Nella sua prefazione alla traduzione francese dei Paradossi dell’irrazionalità [7] , Pascal Engel prende ad esempio “le tre grasse dame di Antibes” di Somerset Maugham, che, come tutti, vogliono dimagrire e, allo stesso tempo, risultano incapaci di resistere all’attrazione dei dolciumi, al punto da ammalarsi. Engel ne propone una lettura davidsoniana, in termini di conflitto di ragioni. Mi pare però che manchi ancora una volta qualcosa a questa lettura: non è semplicemente il piacere che porta a mangiare sempre di più, e che travolge le ragioni di una dieta sana . Si può anche cercare di farsi distruggere dalla tavola, come da tante altre cose. C’è sempre qualcosa come la morte – e, più essenzialmente, l’attrazione della morte – in fondo a tutti i nostri eccessi. Le nostre passioni ci distruggono; ma amiamo le nostre passioni: esse non ci distruggono perché le amiamo, ma le amiamo (anche) perché ci distruggono, o, almeno, al limite, possono farlo. Nel desiderio c’è sempre questo senso del limite e dell’“impossibile possibilità” – la possibilità nella quale niente è più possibile, l’annullamento di ogni possibilità. In questo senso, l’eccesso non è un accidente del desiderio.

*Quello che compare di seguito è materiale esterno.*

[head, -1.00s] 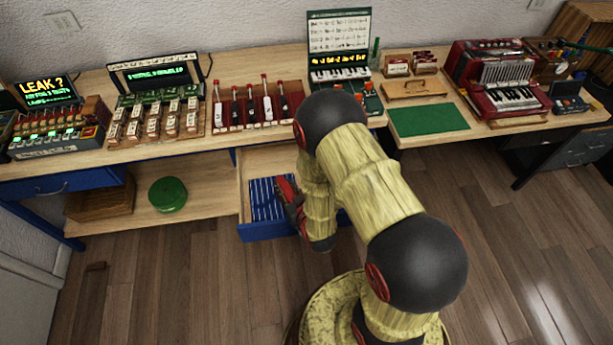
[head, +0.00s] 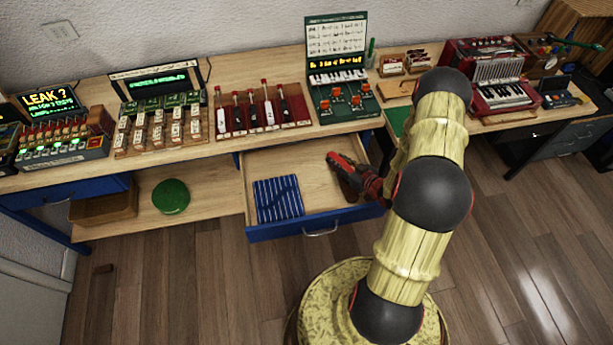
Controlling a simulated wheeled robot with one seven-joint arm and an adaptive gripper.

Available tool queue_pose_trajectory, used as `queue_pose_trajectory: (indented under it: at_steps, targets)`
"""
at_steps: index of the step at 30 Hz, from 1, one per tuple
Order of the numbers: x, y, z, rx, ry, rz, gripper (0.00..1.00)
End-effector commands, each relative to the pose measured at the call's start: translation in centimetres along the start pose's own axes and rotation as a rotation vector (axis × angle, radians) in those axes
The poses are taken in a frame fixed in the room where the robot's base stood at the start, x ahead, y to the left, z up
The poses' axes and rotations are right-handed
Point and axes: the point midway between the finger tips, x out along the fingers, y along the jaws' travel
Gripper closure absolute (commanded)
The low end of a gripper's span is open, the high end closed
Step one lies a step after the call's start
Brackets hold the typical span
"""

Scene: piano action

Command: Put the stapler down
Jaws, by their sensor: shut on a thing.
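My gripper (head: 347,174), red and black, is over the right part of the open drawer (head: 311,229), pointing up and left in the head view. It is shut on what I take to be the stapler, a small dark and red shape at the fingers. The fingers cover much of it, so its outline is hard to tell apart from them. I cannot tell whether it touches the drawer floor. A blue striped cloth (head: 278,199) lies in the left part of the drawer, clear of the gripper.
The workbench (head: 205,152) above the drawer carries a rack with red and black levers (head: 262,114) and a green case with a small keyboard (head: 338,84). A green round object (head: 170,196) sits on the lower shelf. The drawer has bare floor around the gripper.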

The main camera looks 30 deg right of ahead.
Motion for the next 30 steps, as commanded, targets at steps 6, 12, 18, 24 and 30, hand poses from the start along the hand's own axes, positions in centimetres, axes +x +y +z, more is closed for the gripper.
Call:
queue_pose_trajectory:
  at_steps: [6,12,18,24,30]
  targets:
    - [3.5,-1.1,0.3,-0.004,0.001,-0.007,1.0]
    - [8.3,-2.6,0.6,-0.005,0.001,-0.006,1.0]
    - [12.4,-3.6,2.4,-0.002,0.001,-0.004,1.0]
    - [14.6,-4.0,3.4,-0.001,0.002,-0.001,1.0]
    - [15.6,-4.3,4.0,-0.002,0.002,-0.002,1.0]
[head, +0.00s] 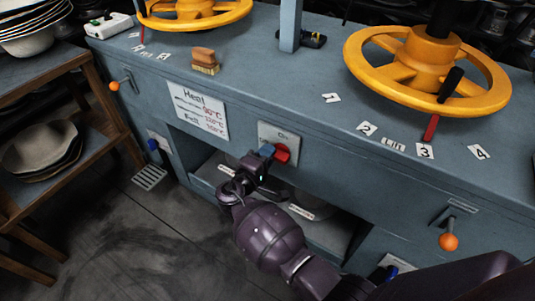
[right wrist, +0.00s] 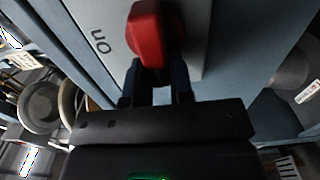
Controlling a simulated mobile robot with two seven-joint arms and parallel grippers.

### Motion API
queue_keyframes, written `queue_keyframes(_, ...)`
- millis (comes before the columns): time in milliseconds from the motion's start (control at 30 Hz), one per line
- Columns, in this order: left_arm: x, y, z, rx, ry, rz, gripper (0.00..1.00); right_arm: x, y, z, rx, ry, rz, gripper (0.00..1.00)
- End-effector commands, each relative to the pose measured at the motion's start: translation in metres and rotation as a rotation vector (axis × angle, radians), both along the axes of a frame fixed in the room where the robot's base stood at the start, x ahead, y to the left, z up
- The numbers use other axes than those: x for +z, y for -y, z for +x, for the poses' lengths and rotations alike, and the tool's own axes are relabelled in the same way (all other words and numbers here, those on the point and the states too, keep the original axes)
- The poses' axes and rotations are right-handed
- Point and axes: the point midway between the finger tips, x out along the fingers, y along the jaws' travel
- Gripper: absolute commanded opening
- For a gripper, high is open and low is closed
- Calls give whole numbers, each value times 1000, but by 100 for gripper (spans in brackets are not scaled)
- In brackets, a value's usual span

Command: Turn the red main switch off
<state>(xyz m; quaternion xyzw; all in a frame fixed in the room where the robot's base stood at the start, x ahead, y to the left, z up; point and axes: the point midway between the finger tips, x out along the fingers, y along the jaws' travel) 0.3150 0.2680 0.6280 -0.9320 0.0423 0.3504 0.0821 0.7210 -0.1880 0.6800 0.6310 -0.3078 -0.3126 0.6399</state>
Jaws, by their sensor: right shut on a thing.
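The red main switch (head: 281,153) sits on a light grey plate (head: 267,135) on the blue cabinet front. In the right wrist view the red switch (right wrist: 151,40) fills the top centre, and "On" is printed on the plate (right wrist: 105,35) to its left. My right gripper (head: 265,151) is at the switch from the lower left. In the right wrist view its two dark fingers (right wrist: 161,76) are shut on the red knob's near end. My left gripper is not in view.
Orange-knobbed levers (head: 449,242) stick out from the front. An open shelf recess (head: 330,232) lies below the switch.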

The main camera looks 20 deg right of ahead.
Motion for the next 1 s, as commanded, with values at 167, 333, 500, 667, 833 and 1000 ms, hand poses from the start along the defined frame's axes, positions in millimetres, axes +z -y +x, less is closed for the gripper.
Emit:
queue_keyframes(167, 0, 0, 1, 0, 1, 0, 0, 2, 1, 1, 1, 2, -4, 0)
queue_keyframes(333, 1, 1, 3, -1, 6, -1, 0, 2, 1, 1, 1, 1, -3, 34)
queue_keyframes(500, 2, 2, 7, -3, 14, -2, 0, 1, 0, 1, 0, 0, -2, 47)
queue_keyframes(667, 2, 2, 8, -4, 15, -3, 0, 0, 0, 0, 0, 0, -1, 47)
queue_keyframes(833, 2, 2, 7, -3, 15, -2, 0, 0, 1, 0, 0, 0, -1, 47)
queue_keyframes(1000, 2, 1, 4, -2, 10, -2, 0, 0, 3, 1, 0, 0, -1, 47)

Le cosiddette ragioni ultime del desiderio, delle quali la psicoanalisi si interessa, non costituiscono dunque semplicemente un raddoppiamento dell’ordine delle ragioni, qualcosa come un semplice ordine “complementare” di ragioni. Esse sono piuttosto ciò che si potrebbe chiamare “le ragioni dell’altro” (in quanto ragioni contrapposte all’idea di ragione stessa).

Non accade semplicemente che il desiderio mescoli certe ragioni con altre, ma che metta sempre in un certo senso le ragioni stesse alla prova della possibilità di qualche pura, “irrazionale” causalità, non semplicemente come esteriore, ma come sfida interna rivolta ad esse. Questa è l’irrazionalità del desiderio, contro la quale la ragione edifica tante barriere intrinsecamente fragili, ma necessarie – poiché quest’irrazionalità abita nel più profondo della ragione stessa, in quanto ragione umana. Nell’assurdità dei nostri desideri profondi, non si mostra nient’altro che l’assenza di ragione, e il carattere ingiustificabile ai propri occhi, della nostra ragione.